IN the past, the 25-minute journey toward Hanna Lake used to be enchanting. The road leading to the lake had trees on both sides, green shrubs, and a shimmering channel of water running beside it.
People would sit by the road to have picnic, wash their vehicles and rickshaws to the accompaniment of usually raucous music. The twitter of birds would lend a soothing contrast to the loud tunes.
But conversations with people who had been to the place of late filled me with despair. According to them, the fate of this serene spot was sealed once construction magnates concluded that it can be put to better use than picknicking.
So I decided to find out for myself. Last week I requested an acquaintance to accompany me to Hanna Lake.
By the time we got to the lake’s vicinity, shock and sadness ambushed me. The trees and the birds have all gone. Tall buildings and the groan and clank of heavy machinery have dislodged pristine sights and sounds.

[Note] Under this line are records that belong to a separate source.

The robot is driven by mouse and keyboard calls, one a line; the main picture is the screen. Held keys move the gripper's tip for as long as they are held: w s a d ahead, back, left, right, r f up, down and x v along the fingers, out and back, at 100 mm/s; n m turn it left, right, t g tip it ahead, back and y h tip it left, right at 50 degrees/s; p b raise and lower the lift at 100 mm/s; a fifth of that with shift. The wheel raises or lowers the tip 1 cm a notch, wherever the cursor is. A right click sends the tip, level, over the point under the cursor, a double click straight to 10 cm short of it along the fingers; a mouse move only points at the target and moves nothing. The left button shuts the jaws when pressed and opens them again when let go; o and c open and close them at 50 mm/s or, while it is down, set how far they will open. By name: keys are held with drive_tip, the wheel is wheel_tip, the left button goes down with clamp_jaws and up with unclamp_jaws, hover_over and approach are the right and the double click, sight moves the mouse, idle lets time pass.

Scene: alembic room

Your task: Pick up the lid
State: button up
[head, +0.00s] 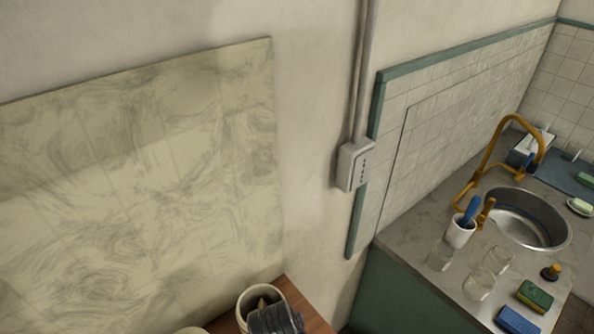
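I cannot make out a lid for certain. At the bottom edge, a cream round container (247,301) stands on a brown wooden surface (303,306), with something pale inside. A dark grey ribbed thing (276,320) lies over its front rim; I cannot tell what it is. A pale rounded edge (190,331) just shows to its left, cut off by the frame, and I cannot tell what it belongs to. I cannot identify my gripper in this view.
At right, a counter with a round metal sink (524,222) and orange tap (491,158) holds a white cup (461,231), several clear glasses (478,284), a green sponge (535,296) and a blue sponge (517,321). A pale marbled panel (140,180) covers the left wall.

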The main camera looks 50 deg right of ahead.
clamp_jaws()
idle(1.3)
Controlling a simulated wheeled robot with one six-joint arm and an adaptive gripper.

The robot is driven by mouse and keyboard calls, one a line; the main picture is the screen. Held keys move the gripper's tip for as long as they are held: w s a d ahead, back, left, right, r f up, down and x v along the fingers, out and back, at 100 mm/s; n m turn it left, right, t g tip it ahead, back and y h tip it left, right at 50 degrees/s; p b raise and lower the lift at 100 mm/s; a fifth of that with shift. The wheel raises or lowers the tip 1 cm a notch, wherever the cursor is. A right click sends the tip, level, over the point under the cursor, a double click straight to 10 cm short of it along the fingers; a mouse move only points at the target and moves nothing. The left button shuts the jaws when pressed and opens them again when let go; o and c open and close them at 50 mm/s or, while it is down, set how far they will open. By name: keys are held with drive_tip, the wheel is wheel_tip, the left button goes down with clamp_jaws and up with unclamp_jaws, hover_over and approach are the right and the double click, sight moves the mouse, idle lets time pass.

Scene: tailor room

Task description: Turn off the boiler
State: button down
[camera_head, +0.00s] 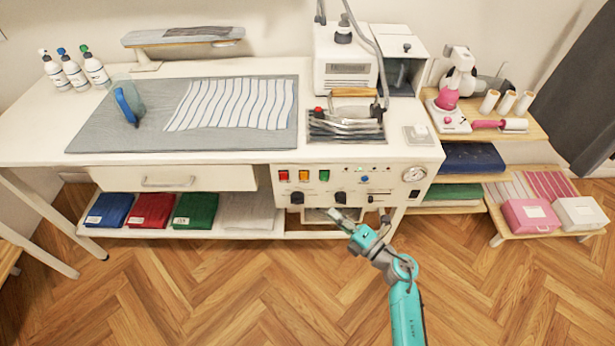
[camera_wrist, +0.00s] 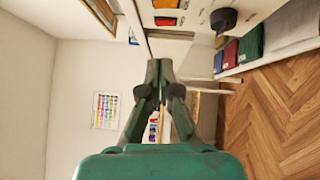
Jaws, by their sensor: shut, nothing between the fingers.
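The white boiler (camera_head: 345,75) stands at the back right of the table. Below the tabletop is a white control panel (camera_head: 375,200) with a red switch (camera_head: 284,175), an orange switch (camera_head: 304,176), a green switch (camera_head: 324,175), black knobs and a round gauge (camera_head: 413,174). My gripper (camera_head: 335,214) is shut and empty, just below the panel's lower edge in the head view. In the wrist view, the shut fingertips (camera_wrist: 159,64) are left of a black knob (camera_wrist: 223,20) and below the red switch (camera_wrist: 165,21). The orange switch is cut off at the top edge.
An iron (camera_head: 347,128) rests on a stand in front of the boiler. A drawer (camera_head: 172,178) is left of the panel. Folded blue, red and green cloths (camera_head: 150,210) lie on the shelf below. The wooden floor (camera_head: 220,290) in front is clear.

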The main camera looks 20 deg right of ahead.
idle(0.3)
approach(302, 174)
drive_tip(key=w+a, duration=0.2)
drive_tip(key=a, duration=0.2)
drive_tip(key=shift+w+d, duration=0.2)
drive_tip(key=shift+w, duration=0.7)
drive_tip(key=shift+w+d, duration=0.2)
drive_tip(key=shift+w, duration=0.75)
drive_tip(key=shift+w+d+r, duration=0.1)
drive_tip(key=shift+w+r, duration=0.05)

I started cursing myself for having undertaken the trip since it had robbed me of some fond memories.
My companion, too, was filled with nostalgia. “I used to skip my classes to come here,” he recalled. “We used to sit under the trees during school time and then return home from here directly.”
I strike a conversation with one of the few visitors.
Naseer Ahmad comes here frequently. But his face is now a picture of disappointment. “I brought my family to see some natural beauty. But the lake has dried up. So our weekend has been spoiled.”
Like Naseer, female students of Karadagap Degree College, in Mastung, were sorry to see the dry lake.
The water has evaporated thanks to a blazing sun.
The memory of a Hanna Lake filled to the brim now seems to be a dream. In fact there was a time not too long ago when an abundance of water after snow and rain had its flip side.
There were quite a few incidents of drowning. One of the most tragic was in 1990 when 40 people drowned after an overcrowded boat overturned. People started calling it the “Bloody Lake”.
Situated on the outskirts of the Balochistan capital, Hanna Lake is a man-made reservoir in the far corner of the Quetta valley. It was built by the British at a time when Quetta used to be a rural town. It started expanding after the British built their cantonment.
The lake sits in a bowl surrounded by Quetta’s eastern mountains, known as Koh-i-Murdar.
“It used to be an abode of birds, including houbara bustard. But no bird takes the trouble to come here now,” Naseem Kakar says wistfully.
Its forbidding look notwithstanding, people still flock to Hanna Lake because they have no alternative.
“We come here to escape the noise and smoke of Quetta,” says a youngster.
Mohammad Ali Batur is a Quetta-based environmentalist. According to him, it used to rain and snow a lot in Quetta during winters. “But over the past seven or eight years, the region has received little rain and snow because of climate change.”
The only means to fight this change is tree plantation. “But instead of planting more trees, the existing trees are being chopped down,” he laments.
However, Quetta and its vicinity have got a pleasant surprise in recent days in the shape of rain.
Hence Hanna Lake has started accumulating water.
But Mr Batur sees dark clouds lurking behind the silver lining. “Unseasonal rain and snow are the very definition of climate change. We hear of snowfall in places that have seen no such thing in living memory. This is a warning of disaster,” he says.
There appears to be no relief at hand from doom and gloom.